— start MATERIAL PROVIDED —

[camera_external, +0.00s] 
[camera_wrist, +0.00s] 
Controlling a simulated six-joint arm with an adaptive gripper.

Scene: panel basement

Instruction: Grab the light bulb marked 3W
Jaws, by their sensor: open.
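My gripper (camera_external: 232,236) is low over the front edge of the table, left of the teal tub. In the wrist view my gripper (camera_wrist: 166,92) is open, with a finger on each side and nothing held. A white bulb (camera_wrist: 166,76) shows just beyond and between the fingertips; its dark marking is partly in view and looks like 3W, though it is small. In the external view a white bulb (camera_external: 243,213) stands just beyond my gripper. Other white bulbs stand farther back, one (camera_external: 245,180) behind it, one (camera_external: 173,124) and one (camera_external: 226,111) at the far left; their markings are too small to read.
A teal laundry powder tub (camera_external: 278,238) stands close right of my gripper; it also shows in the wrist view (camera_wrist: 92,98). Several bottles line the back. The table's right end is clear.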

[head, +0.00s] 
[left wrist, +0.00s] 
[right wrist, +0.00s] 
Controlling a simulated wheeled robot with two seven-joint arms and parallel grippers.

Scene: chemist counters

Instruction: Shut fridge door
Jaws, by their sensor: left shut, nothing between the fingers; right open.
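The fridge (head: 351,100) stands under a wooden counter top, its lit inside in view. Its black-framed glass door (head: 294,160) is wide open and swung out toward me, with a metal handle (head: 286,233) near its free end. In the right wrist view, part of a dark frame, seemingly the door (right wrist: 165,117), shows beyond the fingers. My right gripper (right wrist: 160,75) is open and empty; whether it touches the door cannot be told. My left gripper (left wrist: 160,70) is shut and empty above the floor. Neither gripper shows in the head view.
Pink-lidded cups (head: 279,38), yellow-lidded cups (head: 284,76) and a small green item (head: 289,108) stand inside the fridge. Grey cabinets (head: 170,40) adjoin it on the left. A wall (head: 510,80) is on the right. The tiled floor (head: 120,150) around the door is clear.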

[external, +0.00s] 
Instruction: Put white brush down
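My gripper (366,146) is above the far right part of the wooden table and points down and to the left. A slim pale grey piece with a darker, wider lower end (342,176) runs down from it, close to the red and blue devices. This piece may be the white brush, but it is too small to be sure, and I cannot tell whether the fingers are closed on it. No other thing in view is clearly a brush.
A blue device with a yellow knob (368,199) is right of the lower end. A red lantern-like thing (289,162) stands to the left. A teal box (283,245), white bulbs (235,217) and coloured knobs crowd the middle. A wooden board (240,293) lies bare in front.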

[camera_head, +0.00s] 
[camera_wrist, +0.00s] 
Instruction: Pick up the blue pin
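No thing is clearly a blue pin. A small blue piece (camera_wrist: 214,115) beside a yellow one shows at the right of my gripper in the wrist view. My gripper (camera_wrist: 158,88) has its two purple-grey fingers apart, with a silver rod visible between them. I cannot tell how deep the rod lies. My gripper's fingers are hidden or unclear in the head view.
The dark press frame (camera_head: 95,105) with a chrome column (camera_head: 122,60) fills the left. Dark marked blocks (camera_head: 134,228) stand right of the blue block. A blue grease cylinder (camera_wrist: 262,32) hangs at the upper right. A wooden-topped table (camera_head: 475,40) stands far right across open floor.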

— end MATERIAL PROVIDED —

*TASK OBJECTIVE:* Retype verbatim the lines that run from the line containing "[right wrist, +0.00s]" to the line containing "Instruction: Shut fridge door", both inclusive, and no others.

*SOLUTION FOR THIS TASK:*
[right wrist, +0.00s] 
Controlling a simulated wheeled robot with two seven-joint arms and parallel grippers.

Scene: chemist counters

Instruction: Shut fridge door

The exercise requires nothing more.